**Stated exercise**
Search the material below for the string "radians" and list each line that holds it.

-- BEGIN Data to process --

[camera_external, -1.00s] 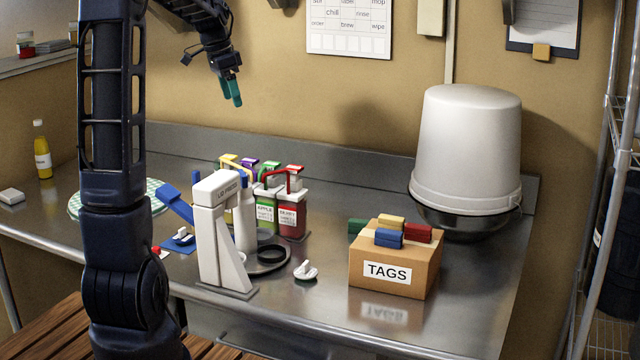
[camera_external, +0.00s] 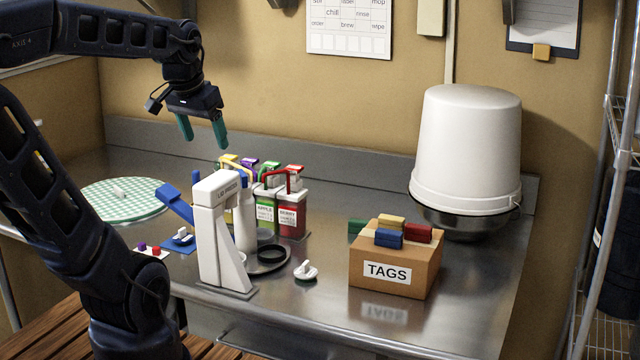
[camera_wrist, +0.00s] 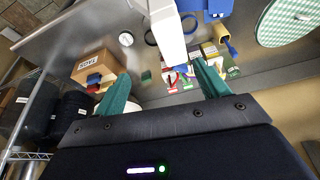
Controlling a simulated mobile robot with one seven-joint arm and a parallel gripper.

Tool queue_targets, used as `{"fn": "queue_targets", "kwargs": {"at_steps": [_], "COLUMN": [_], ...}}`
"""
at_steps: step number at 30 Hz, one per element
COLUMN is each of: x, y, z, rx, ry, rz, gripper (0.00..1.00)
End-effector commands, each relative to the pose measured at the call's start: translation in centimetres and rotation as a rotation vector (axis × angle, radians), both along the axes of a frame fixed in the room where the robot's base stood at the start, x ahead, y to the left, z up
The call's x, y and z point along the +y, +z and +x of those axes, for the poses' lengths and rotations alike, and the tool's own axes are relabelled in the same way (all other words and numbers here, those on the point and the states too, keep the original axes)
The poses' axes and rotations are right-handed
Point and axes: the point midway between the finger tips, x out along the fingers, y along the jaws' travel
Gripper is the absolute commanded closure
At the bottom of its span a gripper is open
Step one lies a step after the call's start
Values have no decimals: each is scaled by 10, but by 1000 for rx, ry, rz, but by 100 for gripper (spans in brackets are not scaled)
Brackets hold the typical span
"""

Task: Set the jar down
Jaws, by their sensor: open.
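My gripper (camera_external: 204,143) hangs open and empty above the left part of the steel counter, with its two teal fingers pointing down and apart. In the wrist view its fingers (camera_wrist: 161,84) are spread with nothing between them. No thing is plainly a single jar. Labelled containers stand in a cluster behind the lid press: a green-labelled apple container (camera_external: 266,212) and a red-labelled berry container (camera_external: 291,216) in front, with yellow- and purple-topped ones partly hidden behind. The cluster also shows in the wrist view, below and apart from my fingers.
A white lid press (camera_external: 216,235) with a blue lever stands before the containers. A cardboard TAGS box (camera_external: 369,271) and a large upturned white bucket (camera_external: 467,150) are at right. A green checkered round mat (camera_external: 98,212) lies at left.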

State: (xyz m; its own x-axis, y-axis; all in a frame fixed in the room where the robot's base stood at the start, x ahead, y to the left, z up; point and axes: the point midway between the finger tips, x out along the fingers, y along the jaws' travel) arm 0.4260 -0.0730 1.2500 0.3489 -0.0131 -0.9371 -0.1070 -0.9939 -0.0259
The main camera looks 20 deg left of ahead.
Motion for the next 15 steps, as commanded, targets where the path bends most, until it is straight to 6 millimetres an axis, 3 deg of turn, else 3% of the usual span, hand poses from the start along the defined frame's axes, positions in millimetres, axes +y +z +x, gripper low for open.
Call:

-- END Data to process --
-- BEGIN Data to process --

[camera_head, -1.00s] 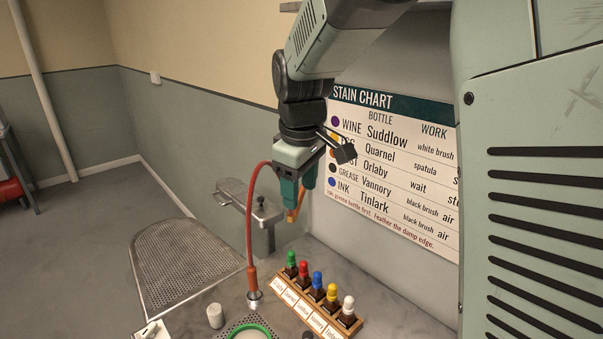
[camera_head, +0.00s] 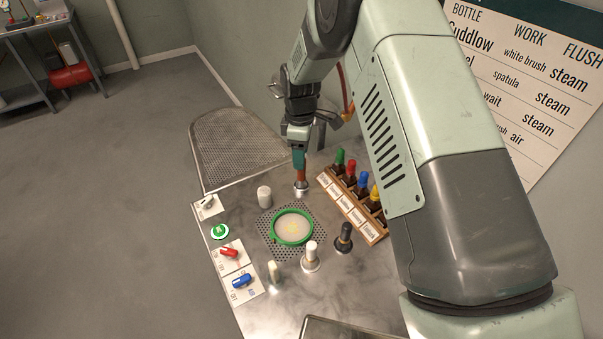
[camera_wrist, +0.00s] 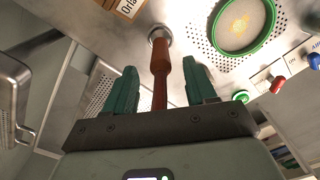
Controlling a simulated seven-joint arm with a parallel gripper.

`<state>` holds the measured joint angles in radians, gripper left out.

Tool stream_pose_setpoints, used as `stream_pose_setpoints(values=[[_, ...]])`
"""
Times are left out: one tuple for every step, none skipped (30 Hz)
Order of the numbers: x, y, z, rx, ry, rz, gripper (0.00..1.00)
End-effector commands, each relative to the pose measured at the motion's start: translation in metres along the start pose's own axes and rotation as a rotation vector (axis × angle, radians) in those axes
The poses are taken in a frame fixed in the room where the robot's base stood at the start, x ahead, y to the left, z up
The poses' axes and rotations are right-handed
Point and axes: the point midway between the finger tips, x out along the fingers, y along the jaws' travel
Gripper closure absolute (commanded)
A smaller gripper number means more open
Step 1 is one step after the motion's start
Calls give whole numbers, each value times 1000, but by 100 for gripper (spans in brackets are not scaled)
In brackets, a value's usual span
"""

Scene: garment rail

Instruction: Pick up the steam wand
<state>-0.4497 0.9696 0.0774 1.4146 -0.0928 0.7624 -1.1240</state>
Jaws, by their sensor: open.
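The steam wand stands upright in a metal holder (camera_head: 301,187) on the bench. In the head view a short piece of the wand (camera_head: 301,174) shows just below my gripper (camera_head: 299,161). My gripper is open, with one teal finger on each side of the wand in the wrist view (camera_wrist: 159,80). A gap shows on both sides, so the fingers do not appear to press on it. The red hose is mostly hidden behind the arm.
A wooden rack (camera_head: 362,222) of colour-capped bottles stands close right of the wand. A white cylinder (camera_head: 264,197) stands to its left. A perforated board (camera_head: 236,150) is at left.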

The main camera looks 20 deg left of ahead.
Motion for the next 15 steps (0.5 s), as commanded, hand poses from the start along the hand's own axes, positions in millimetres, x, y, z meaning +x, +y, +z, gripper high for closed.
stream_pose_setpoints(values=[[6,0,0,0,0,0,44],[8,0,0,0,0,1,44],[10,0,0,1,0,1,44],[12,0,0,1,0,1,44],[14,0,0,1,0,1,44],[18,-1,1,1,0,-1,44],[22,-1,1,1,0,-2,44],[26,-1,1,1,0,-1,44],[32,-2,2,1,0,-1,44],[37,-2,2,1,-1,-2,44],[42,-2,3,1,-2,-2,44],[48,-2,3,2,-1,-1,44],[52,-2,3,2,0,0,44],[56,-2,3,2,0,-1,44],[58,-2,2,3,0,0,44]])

-- END Data to process --

**Response to the exercise**
End-effector commands, each relative to the pose measured at the call's start: translation in centimetres and rotation as a rotation vector (axis × angle, radians), both along the axes of a frame fixed in the room where the robot's base stood at the start, x ahead, y to the left, z up
`<state>` holds the measured joint angles in radians, gripper left out.
End-effector commands, each relative to the pose measured at the motion's start: translation in metres along the start pose's own axes and rotation as a rotation vector (axis × angle, radians) in those axes

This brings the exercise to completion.